Included in this plea are improvement of the country and its productivity. In thanks, Jesus is offered the human heart; the last freely versified text, an aria, reads:
Geliebter Jesu, du allein
Sollst meiner Seelen Reichtum sein.
Wir wollen dich vor allen Schätzen
In unser treues Herz setzen,
Ja, wenn das Lebensband zerreißt,
Stimmt unser gottvergnügter Geist
Noch mit den Lippen sehnlich ein:
Geliebter Jesu, du allein
Sollst meiner Seelen Reichtum sein.
Beloved Jesus, you alone
Shall be my soul’s fortune.
We will, before all treasures,
Enshrine you in our faithful heart.
Yes, if the bond of life is torn,
Our God-contented spirit
Still joins with our lips, longingly, in:
Beloved Jesus, you alone
Shall be my soul’s fortune.
With this confession, Lehms allows his “afternoon devotion” to come to a close. In the version composed by Bach, there follows, catechetically, the final strophe of Paul Eber’s hymn for New Year, Helft mir Gottes Güte preisen (Help me praise God’s goodness):
All solch dein Güt wir preisen,
Vater ins Himmels Thron,
Die du uns tust beweisen
Durch Christum, deinen Sohn,
Und bitten ferner dich,
Gib uns ein friedlich Jahre,
Vor allem Leid bewahre
Und nähr uns mildiglich.
All such of your goodness we praise,
Father on Heaven’s throne.
As you prove to us
Through Christ, your son,
And we pray, further, to you,
Give us a peaceful year,
Preserve us from all suffering,
And nourish us abundantly.
Bach’s composition begins with a chorale arrangement in the manner of a motet on the first four lines of the Te Deum.
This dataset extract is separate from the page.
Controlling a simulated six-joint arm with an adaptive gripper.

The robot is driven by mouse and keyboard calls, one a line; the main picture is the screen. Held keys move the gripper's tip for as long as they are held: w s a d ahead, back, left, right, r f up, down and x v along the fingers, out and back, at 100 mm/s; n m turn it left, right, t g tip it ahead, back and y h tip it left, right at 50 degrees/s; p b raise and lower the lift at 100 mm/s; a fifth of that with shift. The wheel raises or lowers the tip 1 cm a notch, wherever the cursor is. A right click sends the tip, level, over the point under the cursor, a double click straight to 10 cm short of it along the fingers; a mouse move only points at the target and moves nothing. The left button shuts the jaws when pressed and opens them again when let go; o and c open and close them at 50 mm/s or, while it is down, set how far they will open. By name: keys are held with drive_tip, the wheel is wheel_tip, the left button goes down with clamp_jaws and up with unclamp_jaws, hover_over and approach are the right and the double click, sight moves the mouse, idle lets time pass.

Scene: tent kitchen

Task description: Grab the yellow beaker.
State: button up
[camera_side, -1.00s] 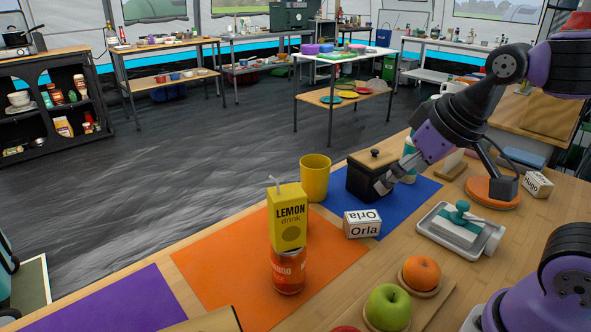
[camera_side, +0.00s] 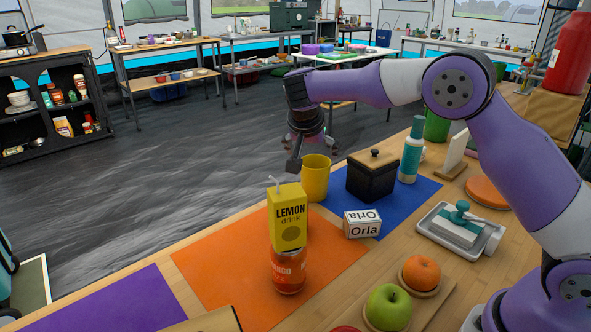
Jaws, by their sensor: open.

Such a procedure—the avoidance of a concerted texture—was suggested above all by the modal, archaic character of the melody. In spite of this self-imposed restriction, and in spite of its necessarily brief and concentrated structure, the opening movement hints at the antiphonal, polychoral tradition of performance associated with the Te Deum in a sublime fashion. In this regard, the number of voices and the instrumental setting change so that the first and third lines of melody are played in four parts with only basso continuo and a horn to strengthen the cantus firmus, while the second and fourth lines are assigned to the voices with colla parte strings or oboe, as well as an independent fifth part consisting of first violin and first oboe. Like the ensuing recitative, the associated aria is also given to the bass voice. This aria clearly shows itself to be a complex, multilevel structure with various exchanges of solo episodes as well as clearly defined tutti sections in which chorus and orchestra sound their “Laßt uns jauchzen, laßt uns freuen,” in partly chordal, partly fugal texture, with the inclusion of a horn part in its upper range. The aural splendor of this song of praise is followed by the humble prayerfulness of the alto recitative with its plea for protection, peace, and growth rich in blessings. The tenor aria shows little extravagance; the voice is accompanied only by an instrument in its lower range—an oboe da caccia, replaced by a “violetta” or viola in later performances in 1731 and 1749. This avoidance of outward display focuses on the main thrust of the aria’s text, in particular, on its central ideas: “Geliebter Jesu, du allein / Sollst meiner Seelen Reichtum sein” (Beloved Jesus, you alone / Shall be my soul’s fortune). The later change of obbligato instrument may have changed this somewhat, as the silver shimmer of the violetta’s timbre might have been seen to create an association with “Schätzen” (treasures)—an effect that Bach had tried in previous works with success. However, the overall mien of the cantata’s second part is in no way put in question or surrendered, least of all in the unpretentious closing chorale movement on the melody Helft mir Gottes Güte preisen.